Find the string "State" and gather every line that holds it.

▶ _Record excerpts_
━━━━━━━━━━━━━━━━━━━━
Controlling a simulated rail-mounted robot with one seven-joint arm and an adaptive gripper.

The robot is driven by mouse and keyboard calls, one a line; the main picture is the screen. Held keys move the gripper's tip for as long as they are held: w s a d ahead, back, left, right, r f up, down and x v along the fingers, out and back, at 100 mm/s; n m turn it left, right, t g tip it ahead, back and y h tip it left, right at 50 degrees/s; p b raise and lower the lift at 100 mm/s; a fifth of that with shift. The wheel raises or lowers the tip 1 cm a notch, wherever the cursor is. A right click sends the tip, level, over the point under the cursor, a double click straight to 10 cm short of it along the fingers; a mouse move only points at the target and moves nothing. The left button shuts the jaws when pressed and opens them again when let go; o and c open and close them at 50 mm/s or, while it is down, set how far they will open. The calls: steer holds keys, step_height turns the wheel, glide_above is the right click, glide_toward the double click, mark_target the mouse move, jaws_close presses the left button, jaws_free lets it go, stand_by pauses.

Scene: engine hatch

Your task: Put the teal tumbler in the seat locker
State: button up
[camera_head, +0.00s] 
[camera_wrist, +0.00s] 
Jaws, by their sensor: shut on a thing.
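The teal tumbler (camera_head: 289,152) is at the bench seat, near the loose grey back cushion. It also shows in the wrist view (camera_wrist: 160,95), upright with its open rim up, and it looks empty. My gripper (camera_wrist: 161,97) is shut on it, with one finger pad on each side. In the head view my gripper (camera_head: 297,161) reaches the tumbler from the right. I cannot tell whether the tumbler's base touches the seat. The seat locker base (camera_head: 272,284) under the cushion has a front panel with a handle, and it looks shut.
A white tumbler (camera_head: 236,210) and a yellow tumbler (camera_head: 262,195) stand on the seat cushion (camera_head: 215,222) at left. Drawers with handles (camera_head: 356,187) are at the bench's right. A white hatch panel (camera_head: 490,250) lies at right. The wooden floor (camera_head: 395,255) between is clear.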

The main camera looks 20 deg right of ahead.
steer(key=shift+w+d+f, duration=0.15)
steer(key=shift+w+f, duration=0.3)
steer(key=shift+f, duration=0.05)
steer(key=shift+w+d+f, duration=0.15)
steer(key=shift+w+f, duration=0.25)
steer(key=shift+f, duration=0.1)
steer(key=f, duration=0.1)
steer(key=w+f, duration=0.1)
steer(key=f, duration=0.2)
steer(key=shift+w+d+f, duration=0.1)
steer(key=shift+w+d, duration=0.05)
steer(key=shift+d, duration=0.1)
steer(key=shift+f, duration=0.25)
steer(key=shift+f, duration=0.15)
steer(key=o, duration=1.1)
━━━━━━━━━━━━━━━━━━━━
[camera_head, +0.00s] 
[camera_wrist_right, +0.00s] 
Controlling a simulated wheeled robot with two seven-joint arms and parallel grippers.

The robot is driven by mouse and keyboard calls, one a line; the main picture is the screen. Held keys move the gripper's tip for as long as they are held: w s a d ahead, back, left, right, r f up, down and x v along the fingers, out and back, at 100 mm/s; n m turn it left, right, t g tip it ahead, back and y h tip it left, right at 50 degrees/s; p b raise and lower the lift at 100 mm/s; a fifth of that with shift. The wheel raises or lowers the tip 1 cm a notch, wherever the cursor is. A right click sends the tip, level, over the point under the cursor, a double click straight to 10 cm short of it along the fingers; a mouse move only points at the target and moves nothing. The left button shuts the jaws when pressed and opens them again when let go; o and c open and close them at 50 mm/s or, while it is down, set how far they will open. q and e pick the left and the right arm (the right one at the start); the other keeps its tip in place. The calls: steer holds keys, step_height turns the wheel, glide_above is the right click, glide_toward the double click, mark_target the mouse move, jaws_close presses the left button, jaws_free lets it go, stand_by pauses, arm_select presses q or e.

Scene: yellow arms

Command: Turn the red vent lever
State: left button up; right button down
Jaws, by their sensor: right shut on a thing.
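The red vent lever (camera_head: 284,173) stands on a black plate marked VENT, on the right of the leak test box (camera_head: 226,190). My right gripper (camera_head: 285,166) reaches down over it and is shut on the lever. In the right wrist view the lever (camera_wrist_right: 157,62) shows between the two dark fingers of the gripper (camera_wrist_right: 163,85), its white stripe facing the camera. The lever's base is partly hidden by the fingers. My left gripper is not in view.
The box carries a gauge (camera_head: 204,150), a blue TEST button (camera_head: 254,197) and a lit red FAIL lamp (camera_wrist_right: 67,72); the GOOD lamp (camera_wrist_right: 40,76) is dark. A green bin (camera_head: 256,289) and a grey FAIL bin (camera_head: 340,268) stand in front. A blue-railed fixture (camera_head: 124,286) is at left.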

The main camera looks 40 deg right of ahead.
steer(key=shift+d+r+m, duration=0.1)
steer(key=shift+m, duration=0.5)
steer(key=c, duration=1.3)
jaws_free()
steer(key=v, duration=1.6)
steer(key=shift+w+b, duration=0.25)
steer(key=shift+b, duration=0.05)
━━━━━━━━━━━━━━━━━━━━
▶ _Worked solution_
State: button up
State: left button up; right button down

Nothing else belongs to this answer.